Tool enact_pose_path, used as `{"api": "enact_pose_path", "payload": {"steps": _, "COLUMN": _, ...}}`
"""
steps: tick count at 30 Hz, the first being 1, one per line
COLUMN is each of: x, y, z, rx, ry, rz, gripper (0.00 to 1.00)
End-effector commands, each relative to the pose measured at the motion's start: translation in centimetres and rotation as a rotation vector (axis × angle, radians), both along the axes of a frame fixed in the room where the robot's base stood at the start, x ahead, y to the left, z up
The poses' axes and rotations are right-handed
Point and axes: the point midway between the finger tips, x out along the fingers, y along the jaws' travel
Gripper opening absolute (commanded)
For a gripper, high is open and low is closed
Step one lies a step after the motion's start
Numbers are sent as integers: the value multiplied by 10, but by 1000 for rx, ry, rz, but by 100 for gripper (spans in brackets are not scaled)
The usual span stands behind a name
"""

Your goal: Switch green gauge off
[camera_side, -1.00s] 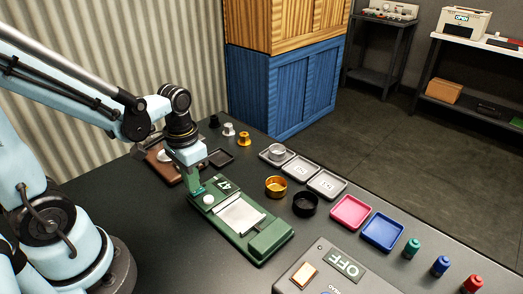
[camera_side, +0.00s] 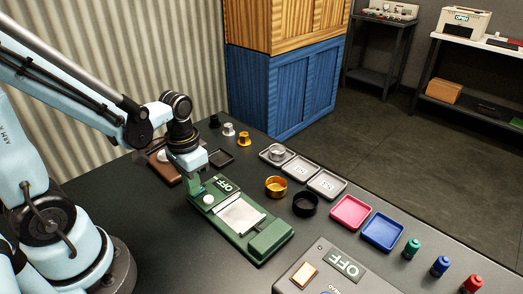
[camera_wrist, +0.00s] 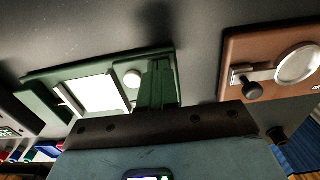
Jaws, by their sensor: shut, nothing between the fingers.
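The green gauge (camera_side: 255,236) lies on the dark table, with a pale plate in its middle and a round white knob (camera_side: 208,199) near its far left end. Its small display (camera_side: 224,184) reads OFF. My gripper (camera_side: 195,193) is shut and empty, just left of the knob at the gauge's far end; I cannot tell whether it touches the gauge. In the wrist view the green fingers (camera_wrist: 158,84) are together beside the white knob (camera_wrist: 132,78), over the gauge (camera_wrist: 45,105).
A brown device (camera_side: 163,169) stands just behind my gripper. Gold and black cups (camera_side: 304,204) and grey trays (camera_side: 326,184) are to the right. A grey box with an OFF display (camera_side: 344,265) is at the front. Pink and blue trays (camera_side: 382,231) lie at the right.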

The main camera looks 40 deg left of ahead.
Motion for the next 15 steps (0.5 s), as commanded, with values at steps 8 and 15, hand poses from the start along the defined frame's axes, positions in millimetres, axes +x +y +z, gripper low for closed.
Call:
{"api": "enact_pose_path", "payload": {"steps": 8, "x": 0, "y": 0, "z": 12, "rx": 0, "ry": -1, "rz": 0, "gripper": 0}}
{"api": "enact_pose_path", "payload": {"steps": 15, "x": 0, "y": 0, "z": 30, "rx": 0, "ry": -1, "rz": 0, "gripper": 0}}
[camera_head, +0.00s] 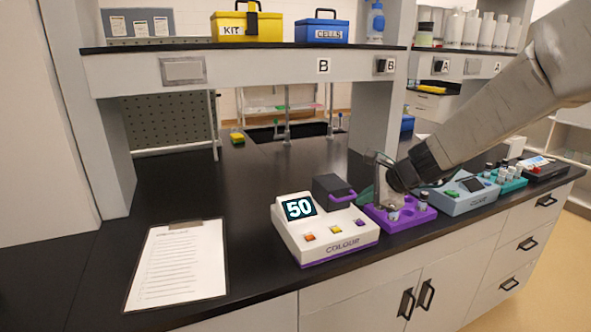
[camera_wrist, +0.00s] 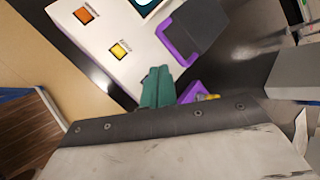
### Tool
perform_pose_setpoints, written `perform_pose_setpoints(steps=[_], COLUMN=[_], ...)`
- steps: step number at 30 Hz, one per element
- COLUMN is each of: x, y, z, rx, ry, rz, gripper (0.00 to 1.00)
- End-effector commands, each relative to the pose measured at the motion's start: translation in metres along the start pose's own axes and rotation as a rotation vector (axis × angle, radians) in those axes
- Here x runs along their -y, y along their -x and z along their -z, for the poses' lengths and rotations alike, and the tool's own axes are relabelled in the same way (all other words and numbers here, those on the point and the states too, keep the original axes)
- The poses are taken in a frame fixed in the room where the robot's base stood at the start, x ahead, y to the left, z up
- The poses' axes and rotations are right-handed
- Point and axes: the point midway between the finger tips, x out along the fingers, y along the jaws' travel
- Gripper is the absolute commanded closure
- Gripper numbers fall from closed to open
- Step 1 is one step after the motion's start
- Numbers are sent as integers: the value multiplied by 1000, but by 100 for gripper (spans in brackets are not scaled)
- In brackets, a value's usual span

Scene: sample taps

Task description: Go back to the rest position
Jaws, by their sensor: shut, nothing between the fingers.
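My gripper (camera_wrist: 158,72) shows in the wrist view with its green fingers together and nothing between them. In the head view, my arm comes in from the right, and its dark wrist end is above the purple rack (camera_head: 424,214). My gripper (camera_head: 366,193) is partly hidden there, near the right side of the white COLOUR instrument (camera_head: 340,239). In the wrist view, the fingertips overlap the edge of the white instrument (camera_wrist: 120,30), beside its dark lid with a purple handle (camera_wrist: 176,46). I cannot tell the gap between them.
A grey-blue instrument (camera_head: 459,203), a teal rack (camera_head: 514,183) and a dark device (camera_head: 541,170) stand to the right. A clipboard (camera_head: 178,262) lies at left. A shelf (camera_head: 250,60) overhangs the bench; its back left is clear.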

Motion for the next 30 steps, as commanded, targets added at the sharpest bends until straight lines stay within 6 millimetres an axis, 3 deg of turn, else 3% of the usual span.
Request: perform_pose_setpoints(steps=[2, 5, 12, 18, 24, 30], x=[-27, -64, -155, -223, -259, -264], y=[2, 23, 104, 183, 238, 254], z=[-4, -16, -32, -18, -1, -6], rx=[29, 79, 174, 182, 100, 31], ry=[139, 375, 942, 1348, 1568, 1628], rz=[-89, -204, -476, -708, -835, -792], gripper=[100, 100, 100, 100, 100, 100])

# YOUR TASK:
Find how many lines of the listing include the string "absolute" and give that number, nothing else.

# PROBLEM SOLUTION:
2